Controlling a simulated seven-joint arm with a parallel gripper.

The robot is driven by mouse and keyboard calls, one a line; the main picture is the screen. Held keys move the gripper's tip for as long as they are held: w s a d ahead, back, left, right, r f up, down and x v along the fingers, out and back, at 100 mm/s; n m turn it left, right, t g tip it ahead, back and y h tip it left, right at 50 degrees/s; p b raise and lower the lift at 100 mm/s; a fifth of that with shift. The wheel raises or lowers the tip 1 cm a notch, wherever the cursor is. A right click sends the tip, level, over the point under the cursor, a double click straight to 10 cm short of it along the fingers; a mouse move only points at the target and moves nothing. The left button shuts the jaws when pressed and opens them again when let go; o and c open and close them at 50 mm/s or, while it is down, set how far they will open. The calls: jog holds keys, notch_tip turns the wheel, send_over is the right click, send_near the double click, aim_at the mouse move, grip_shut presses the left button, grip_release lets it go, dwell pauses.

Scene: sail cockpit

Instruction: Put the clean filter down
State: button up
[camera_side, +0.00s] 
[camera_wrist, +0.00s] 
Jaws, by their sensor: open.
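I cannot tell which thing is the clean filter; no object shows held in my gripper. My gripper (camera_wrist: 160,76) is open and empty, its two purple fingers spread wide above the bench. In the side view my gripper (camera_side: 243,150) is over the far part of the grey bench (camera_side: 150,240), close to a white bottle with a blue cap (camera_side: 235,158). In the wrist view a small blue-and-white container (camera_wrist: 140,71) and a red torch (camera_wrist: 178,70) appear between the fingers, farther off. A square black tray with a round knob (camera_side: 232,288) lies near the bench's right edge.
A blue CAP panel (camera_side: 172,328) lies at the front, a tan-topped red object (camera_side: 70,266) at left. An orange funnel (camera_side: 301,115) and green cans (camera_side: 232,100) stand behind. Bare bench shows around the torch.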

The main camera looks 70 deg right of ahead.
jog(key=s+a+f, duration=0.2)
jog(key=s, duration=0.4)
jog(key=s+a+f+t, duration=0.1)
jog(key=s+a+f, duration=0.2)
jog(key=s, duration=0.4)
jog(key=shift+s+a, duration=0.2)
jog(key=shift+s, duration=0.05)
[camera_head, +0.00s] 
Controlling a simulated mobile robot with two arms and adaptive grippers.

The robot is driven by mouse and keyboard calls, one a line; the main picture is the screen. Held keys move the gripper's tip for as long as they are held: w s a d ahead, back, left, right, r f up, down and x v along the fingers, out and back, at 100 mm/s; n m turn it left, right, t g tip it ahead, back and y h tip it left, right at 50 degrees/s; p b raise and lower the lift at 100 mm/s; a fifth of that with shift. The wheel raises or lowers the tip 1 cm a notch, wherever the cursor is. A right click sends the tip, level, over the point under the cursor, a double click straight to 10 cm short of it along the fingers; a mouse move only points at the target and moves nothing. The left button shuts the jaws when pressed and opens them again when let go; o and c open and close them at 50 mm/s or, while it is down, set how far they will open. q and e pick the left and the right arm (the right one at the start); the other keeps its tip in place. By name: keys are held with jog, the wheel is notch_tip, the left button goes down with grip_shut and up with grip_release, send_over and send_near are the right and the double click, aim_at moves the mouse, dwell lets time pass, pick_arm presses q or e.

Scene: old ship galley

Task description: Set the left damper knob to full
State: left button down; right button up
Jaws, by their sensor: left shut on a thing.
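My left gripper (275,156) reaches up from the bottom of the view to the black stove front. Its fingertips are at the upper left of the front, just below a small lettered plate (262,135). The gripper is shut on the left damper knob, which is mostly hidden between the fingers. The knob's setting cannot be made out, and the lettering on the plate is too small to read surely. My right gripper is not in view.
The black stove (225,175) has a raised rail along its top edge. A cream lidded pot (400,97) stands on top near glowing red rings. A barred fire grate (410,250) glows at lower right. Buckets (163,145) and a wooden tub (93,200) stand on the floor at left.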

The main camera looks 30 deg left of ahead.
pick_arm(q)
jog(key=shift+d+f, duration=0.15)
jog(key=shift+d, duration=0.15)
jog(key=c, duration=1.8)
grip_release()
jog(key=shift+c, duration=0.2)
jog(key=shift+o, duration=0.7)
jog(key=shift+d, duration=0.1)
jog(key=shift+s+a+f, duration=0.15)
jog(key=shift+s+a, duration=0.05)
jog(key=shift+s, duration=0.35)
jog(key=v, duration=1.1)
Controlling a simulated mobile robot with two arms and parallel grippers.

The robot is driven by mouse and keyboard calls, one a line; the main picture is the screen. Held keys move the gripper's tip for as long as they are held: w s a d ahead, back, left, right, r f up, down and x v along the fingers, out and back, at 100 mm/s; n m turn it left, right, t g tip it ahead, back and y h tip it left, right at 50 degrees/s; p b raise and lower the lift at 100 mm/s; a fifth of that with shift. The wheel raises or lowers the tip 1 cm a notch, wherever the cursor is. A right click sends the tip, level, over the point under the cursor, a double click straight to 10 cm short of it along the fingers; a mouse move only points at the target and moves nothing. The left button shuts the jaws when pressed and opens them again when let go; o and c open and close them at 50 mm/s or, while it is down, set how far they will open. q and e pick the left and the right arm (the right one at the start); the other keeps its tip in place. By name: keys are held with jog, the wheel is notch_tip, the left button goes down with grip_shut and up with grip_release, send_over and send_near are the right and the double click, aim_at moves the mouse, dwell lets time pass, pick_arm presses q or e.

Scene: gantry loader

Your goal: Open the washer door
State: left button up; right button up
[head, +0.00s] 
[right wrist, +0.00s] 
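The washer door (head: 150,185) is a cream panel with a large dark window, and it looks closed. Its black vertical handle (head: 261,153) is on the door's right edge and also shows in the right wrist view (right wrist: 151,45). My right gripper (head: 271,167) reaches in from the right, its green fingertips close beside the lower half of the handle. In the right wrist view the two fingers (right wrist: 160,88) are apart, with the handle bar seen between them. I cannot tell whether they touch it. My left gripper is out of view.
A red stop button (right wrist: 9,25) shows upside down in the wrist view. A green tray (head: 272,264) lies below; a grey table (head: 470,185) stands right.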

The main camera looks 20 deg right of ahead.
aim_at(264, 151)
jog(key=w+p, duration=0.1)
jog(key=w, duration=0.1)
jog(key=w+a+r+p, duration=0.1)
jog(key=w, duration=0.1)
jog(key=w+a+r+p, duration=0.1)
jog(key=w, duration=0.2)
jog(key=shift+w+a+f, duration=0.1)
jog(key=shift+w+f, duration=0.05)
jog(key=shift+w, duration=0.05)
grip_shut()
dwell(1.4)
:::::
Extract, word for word, the line containing "State: button up", the line containing "[camera_wrist, +0.00s]", and every line between them.

▸ **Response for this exercise**
State: button up
[camera_side, +0.00s] 
[camera_wrist, +0.00s] 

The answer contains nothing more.